In sharp contrast to the Middle East, the rule of law in Asia provides ample protection to imported workers comparable, if not equal, to that of local citizens. Recent cases in point are a Singaporean employer of Indian descent who was jailed for 30 years over the killing and starvation of her young Myanmar domestic helper.

In Hong Kong, a male employer raped her 29-year-old Indonesian helper in February this year and he was arraigned in court in May to be made accountable for his crime.

Are there prospects in the foreseeable future of Filipino women enjoying the rule of local law across the Middle East? Sadly, hardly, if at all. From various indications, there aren’t much reasons to be hopeful. In a surprising move, President Duterte reportedly wrote to the King of Saudi Arabia in June, asking for labor reform initiatives and the removal of the sponsorship or Kafala system. Sadly, no signs have since emerged that the government will press further this isolated initiative.

With the Kafala employer-foreign worker sponsorship system put in place in the 1950s, it is more than likely than not that resistance to any change to the scheme will be very stiff. The government will therefore need to employ an entirely different tack than simply asking for amendments to the Kafala scheme.
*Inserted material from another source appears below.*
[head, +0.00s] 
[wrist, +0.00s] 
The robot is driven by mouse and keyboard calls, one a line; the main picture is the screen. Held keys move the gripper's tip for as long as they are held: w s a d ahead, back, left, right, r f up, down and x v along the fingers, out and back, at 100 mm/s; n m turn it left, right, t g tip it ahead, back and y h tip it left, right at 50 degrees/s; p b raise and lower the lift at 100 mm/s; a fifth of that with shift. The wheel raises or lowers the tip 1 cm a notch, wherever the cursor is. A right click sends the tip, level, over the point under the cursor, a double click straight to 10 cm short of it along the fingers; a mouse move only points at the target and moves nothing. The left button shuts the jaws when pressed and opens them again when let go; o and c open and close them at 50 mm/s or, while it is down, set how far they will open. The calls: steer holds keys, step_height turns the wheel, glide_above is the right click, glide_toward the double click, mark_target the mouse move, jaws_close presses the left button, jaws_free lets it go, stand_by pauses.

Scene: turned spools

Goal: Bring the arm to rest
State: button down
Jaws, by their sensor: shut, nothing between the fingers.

What will it really take for a labor exporting country, specifically the Philippines, to obtain more favorable treatment of its workers in Saudi Arabia and in other countries in the Middle East? The current temporary suspension of deployment of more workers to that country, especially domestic helpers, is certainly a good start. But if it softens its stance, just like what it did in its brief deployment suspension in Kuwait over the horrific killing of a Filipino maid, any prospect of gains easily goes down the drain.

If work conditions for Filipino women in Saudi Arabia are to improve, the government should stand pat on the deployment ban to that country until and unless Filipino workers there, especially women, enjoy the full protection of the country’s law and criminal justice system.
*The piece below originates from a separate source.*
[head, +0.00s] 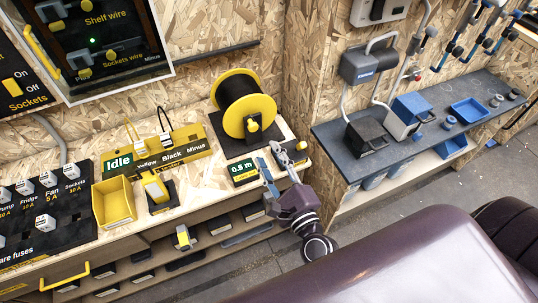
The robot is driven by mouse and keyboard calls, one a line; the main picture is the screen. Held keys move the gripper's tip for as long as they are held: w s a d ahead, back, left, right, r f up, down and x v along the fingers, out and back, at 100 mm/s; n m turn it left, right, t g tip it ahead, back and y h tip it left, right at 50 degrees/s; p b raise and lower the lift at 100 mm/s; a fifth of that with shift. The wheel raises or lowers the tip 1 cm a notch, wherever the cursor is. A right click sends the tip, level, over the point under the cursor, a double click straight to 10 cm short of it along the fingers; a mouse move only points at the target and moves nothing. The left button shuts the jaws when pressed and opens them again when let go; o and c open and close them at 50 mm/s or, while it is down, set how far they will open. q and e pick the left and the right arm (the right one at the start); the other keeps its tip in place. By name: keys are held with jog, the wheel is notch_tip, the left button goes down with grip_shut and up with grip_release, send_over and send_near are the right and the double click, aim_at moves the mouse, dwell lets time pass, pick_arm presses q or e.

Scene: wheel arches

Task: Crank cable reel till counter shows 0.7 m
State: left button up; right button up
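The cable reel (272,106) has yellow flanges with black cable wound between them, and stands on a black base at the back of the worktop. Its yellow crank knob (253,125) is on the near flange, at the lower part of the disc. The counter (242,171), a small green display in front of the reel, reads 0.5 m. My right gripper (270,157) is just right of the counter and below the crank knob, apart from the knob. Its two fingers are spread with nothing visible between them. My left gripper is not in view.
A terminal board (165,152) showing "Idle" and an empty yellow bin (114,203) stand left of the reel. A fuse panel (45,215) is at the far left. A dark side bench (405,150) with blue boxes is right. A purple rounded surface (400,265) fills the lower right.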

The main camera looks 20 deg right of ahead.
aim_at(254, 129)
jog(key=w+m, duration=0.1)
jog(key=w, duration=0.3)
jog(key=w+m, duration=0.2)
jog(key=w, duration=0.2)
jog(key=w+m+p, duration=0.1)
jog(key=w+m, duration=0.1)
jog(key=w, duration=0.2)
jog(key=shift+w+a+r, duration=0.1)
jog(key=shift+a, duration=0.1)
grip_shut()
Unless this firm position is maintained, rapes and other atrocities on Filipino women, like those inflicted on Michelle, are likely to be repeated with impunity again and again in the coming months and years.  While Saudi Arabia can push back and shut its doors on the entry of additional Filipino workers, the government should not fear adverse consequences. If not Saudi Arabia, other countries in the Middle East, Asia and elsewhere across the world can always provide employment opportunities to Filipinos bold enough to work overseas.
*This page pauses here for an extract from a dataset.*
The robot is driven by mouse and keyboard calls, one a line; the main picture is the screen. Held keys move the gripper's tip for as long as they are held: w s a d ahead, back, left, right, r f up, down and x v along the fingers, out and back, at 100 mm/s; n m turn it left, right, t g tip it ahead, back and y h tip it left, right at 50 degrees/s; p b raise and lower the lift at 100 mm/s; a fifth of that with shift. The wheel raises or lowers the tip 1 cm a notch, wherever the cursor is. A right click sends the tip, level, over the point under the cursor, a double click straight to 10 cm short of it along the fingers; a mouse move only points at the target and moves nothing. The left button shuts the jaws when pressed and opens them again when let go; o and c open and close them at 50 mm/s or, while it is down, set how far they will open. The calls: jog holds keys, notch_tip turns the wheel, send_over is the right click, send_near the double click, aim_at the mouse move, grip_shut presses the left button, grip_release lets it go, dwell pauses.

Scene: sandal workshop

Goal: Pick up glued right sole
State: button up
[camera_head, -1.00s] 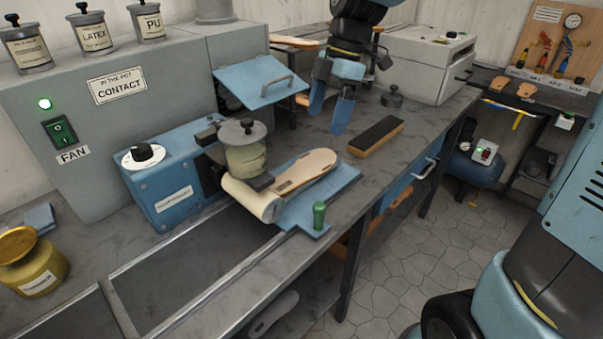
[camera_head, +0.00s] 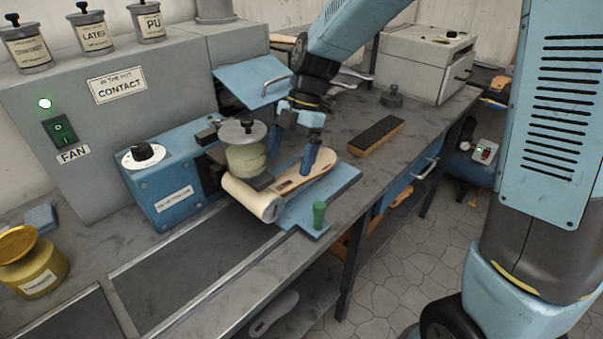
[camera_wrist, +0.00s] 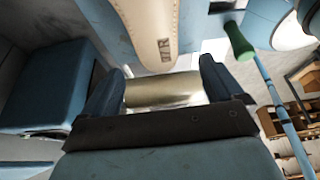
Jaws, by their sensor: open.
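The sole (camera_head: 312,184), tan with a pale edge, lies on the blue plate (camera_head: 346,180) of the gluing machine, its near end by the cream roller (camera_head: 252,198). In the wrist view the sole (camera_wrist: 150,22) shows a size mark ending in R at its end. My gripper (camera_head: 292,162) is open and empty, pointing down at the sole, with one finger in front of its far part. In the wrist view the roller (camera_wrist: 163,90) shows between the fingers of my gripper (camera_wrist: 160,85). I cannot tell whether the fingers touch the sole.
A lidded glue pot (camera_head: 244,148) stands close beside the sole. A green-handled lever (camera_head: 319,215) is at the plate's front edge. A black-topped block (camera_head: 376,136) lies to the right. A tilted blue lid (camera_head: 250,82) is behind. The bench's right front is clear.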

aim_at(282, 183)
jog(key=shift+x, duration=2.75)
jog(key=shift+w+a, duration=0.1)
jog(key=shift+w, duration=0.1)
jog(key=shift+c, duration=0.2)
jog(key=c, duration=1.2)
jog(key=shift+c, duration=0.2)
If Filipino women are treated shabbily again and again in Saudi Arabia or elsewhere in the Middle East, the government has and should fulfill its obligation to find lasting and effective solutions to resolve the problem by conducting more intensive and diligent research and forging the necessary labor agreements that will secure and guarantee work conditions that won’t put Filipino women in harm’s way. Failure to do this will simply reflect incompetence and dereliction of duty of the country’s senior labor officials.  There is absolutely no reason and justification for labor officials not to ensure that Filipino women are not unduly exposed to harm’s way thousands of miles away from their loved ones in dire circumstances that can also make it extremely difficult for government agencies, notably POEA and OWWA, to rescue and send them home.